To be done> Give an exact copy of every line, leaving images out.
────────────────────
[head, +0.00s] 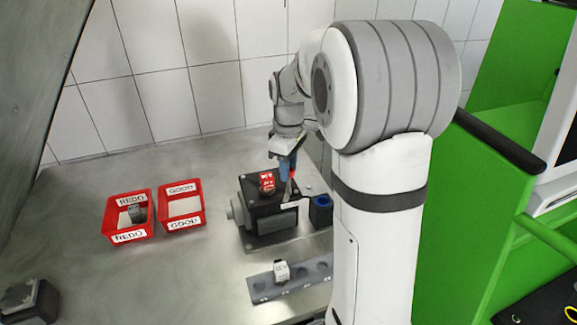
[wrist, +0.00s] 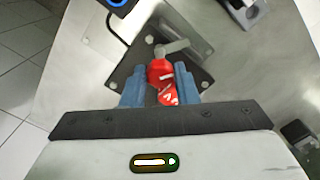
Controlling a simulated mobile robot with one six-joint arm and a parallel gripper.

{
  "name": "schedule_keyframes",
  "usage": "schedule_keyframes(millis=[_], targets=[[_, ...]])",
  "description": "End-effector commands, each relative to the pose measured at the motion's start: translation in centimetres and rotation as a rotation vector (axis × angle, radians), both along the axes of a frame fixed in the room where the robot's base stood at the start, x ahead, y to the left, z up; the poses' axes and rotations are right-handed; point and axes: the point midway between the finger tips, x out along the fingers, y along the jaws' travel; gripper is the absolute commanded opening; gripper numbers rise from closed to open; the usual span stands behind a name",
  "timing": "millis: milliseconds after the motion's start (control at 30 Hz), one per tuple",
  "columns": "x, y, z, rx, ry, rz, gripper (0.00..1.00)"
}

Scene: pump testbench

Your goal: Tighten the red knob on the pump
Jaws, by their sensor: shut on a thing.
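The pump (head: 262,226) is a dark block on the metal table, right of the red bins. A red piece with white marks (head: 267,181) sits on its top, and it also shows in the wrist view (wrist: 169,97). My gripper (head: 287,168) points down over the right part of the pump top. In the wrist view, the blue fingers of my gripper (wrist: 159,78) are closed around the red knob (wrist: 160,70), one on each side. A grey lever (wrist: 174,47) extends from beyond the knob. The fingers mostly hide the knob in the head view.
A red REDO bin (head: 107,225) holds a dark part; the red GOOD bin (head: 201,205) looks empty. A blue-topped holder (head: 320,210) stands right of the pump. A grey rack (head: 262,288) with one white part (head: 282,270) lies in front. A dark device (head: 28,300) is front left.

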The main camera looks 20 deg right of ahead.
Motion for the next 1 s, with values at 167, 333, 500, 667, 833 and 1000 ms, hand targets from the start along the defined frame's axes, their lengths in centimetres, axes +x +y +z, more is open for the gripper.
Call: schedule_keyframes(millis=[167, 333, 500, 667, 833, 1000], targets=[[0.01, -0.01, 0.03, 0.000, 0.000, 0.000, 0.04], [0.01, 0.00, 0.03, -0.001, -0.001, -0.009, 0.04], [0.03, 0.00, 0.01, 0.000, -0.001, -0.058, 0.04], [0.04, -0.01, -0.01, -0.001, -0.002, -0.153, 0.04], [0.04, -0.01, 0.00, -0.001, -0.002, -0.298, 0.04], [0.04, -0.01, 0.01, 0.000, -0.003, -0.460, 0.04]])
────────────────────
Output of the task>
[head, +0.00s] 
[wrist, +0.00s] 
Controlling a simulated mobile robot with one six-joint arm and a parallel gripper.

{
  "name": "schedule_keyframes",
  "usage": "schedule_keyframes(millis=[_], targets=[[_, ...]])",
  "description": "End-effector commands, each relative to the pose measured at the motion's start: translation in centimetres and rotation as a rotation vector (axis × angle, radians), both along the axes of a frame fixed in the room where the robot's base stood at the start, x ahead, y to the left, z up; the poses' axes and rotations are right-handed; point and axes: the point midway between the finger tips, x out along the fingers, y along the jaws' travel; gripper is the absolute commanded opening; gripper numbers rise from closed to open; the usual span stands behind a name",
  "timing": "millis: milliseconds after the motion's start (control at 30 Hz), one per tuple",
  "columns": "x, y, z, rx, ry, rz, gripper (0.00..1.00)"
}

Scene: pump testbench

Your goal: Tighten the red knob on the pump
Jaws, by their sensor: shut on a thing.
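The pump (head: 262,226) is a dark block on the metal table, right of the red bins. A red piece with white marks (head: 267,181) sits on its top, and it also shows in the wrist view (wrist: 169,97). My gripper (head: 287,168) points down over the right part of the pump top. In the wrist view, the blue fingers of my gripper (wrist: 159,78) are closed around the red knob (wrist: 160,70), one on each side. A grey lever (wrist: 174,47) extends from beyond the knob. The fingers mostly hide the knob in the head view.
A red REDO bin (head: 107,225) holds a dark part; the red GOOD bin (head: 201,205) looks empty. A blue-topped holder (head: 320,210) stands right of the pump. A grey rack (head: 262,288) with one white part (head: 282,270) lies in front. A dark device (head: 28,300) is front left.

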The main camera looks 20 deg right of ahead.
Motion for the next 1 s, with values at 167, 333, 500, 667, 833 and 1000 ms, hand targets from the start along the defined frame's axes, their lengths in centimetres, axes +x +y +z, more is open for the gripper.
Call: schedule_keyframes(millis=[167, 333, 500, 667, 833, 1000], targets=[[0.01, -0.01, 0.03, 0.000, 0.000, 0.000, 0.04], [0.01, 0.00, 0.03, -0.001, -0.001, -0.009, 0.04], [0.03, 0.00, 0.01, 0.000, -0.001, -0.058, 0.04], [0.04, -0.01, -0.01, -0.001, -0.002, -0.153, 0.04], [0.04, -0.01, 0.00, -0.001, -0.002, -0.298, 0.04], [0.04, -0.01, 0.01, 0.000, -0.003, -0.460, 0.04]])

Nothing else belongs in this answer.